In 2019, High-Flyer set up a SFC-regulated subsidiary in Hong Kong named High-Flyer Capital Management (Hong Kong) Limited.[6] It was approved as a Qualified Foreign Institutional Investor one year later.[7][8] In the same year, High-Flyer established High-Flyer AI which was dedicated to research on AI algorithms and its basic applications.[9]

In 2020, High-Flyer established Fire-Flyer I, a supercomputer that focuses on AI deep learning.[5][7] It cost approximately 200 million Yuan.[5][7] In 2021, Fire-Flyer I was retired and was replaced by Fire-Flyer II which cost 1 billion Yuan. It contained 10,000 Nvidia A100 GPUs.[10] By this year all of High-Flyer's strategies were using AI which drew comparisons to Renaissance Technologies.[11]
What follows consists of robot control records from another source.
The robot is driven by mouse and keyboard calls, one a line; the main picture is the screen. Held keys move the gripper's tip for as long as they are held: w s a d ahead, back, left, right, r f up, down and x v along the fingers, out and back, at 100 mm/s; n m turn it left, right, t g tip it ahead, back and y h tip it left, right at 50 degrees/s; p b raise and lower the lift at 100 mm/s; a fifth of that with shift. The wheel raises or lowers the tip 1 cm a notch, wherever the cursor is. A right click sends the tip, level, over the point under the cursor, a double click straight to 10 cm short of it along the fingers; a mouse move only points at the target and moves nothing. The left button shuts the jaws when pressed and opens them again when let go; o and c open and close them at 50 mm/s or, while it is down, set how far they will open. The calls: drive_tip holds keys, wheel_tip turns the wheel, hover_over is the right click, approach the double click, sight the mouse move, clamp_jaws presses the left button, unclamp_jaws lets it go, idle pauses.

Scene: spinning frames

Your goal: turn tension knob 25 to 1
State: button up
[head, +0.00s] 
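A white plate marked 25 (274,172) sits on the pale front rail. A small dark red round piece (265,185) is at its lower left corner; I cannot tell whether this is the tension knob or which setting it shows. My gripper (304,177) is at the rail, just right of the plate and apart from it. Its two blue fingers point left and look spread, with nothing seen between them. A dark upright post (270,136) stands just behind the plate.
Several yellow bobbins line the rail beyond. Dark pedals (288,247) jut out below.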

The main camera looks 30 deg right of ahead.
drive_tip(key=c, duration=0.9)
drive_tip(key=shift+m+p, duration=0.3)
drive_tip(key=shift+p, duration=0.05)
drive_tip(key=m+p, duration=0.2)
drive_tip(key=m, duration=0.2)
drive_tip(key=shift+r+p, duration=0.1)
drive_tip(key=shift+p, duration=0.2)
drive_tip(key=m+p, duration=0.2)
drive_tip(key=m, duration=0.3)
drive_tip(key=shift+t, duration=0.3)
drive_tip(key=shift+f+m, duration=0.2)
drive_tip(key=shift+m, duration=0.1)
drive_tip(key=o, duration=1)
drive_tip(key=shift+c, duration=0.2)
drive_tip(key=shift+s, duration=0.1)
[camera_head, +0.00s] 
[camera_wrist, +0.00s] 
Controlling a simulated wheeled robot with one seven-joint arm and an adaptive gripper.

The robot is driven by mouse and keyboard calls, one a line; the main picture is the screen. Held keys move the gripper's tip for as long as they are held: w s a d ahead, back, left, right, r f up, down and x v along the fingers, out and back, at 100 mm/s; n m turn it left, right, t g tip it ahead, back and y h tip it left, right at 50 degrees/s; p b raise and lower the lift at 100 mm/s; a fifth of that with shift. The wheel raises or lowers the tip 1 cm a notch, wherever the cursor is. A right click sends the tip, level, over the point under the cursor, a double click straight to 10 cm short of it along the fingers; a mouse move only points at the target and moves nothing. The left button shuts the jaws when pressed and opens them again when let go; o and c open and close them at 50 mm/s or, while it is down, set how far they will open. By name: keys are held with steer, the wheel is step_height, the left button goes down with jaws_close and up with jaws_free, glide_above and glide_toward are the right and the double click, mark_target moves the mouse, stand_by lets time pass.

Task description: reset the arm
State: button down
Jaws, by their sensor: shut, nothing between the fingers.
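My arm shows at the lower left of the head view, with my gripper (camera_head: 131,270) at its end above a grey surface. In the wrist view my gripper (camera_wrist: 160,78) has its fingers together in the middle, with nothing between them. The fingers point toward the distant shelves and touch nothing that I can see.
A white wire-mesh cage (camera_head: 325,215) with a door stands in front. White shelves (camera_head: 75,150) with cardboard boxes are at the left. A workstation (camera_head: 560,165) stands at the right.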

At the end of 2021, High-Flyer put out a public statement on WeChat apologizing for its losses in assets due to poor performance.[12][5] The performance of over 100 of its investment products declined by over 10%.[5] High-Flyer stated that its AI models did not time trades well although its stock selection was fine in terms of long-term value.[12][5] The models would take on higher risk during market fluctuations which deepened the decline.[12][5] In addition the company stated it had expanded its assets too quickly leading to similar trading strategies that made operations more difficult.[12][5] Up until this point, High-Flyer produced returns that were 20%-50% more than stock-market benchmarks in the past few years.[5]

In March 2022, High-Flyer advised certain clients that were sensitive to volatility to take their money back as it predicted the market was more likely to fall further.[13]

In April 2023, High-Flyer announced it would form a new research body to explore the essence of artificial general intelligence. However it would not be used to perform stock trading.[14] This organization would be called DeepSeek.[15][16]

From 2018 to 2024, High-Flyer has consistently outperformed the CSI 300 Index. However, after the regulatory crackdown on quantitative funds in February 2024, High-Flyer's funds have trailed the index by 4 percentage points.[11]

In July 2024, High-Flyer published an article in defending quantitative funds in response to pundits blaming them for any market fluctuation and calling for them to be banned following regulatory tightening. High-Flyer stated it held stocks with solid fundamentals for a long time and traded against irrational volatility that reduced fluctuations.[17]

In October 2024, High-Flyer shut down its market neutral products, after a surge in local stocks caused a short squeeze.[18]

Corporate affairs

High-Flyer's investment and research team had 160 members as of 2021 which include Olympiad Gold medalists, internet giant experts and senior researchers.[19] It has been trying to recruit deep learning scientists by offering annual salaries of up to 2 million Yuan.[4]

In 2022, the company donated 221 million Yuan to charity as the Chinese government pushed firms to do more in the name of "common prosperity".[20]

In March 2023, it was reported that High-Flyer was being sued by Shanghai Ruitian Investment LLC for hiring one of its employees.[21] The rival firm stated the former employee possessed quantitative strategy codes that are considered "core commercial secrets" and sought 5 million Yuan in compensation for anti-competitive practices.[21] In May 2023, the court ruled in favour of High-Flyer.[22]

In October 2023, High-Flyer announced it had suspended its co-founder and senior executive Xu Jin from work due to his "improper handling of a family matter" and having "a negative impact on the company's reputation", following a social media accusation post and a subsequent divorce court case filed by Xu Jin's wife regarding Xu's extramarital affair.[23][24]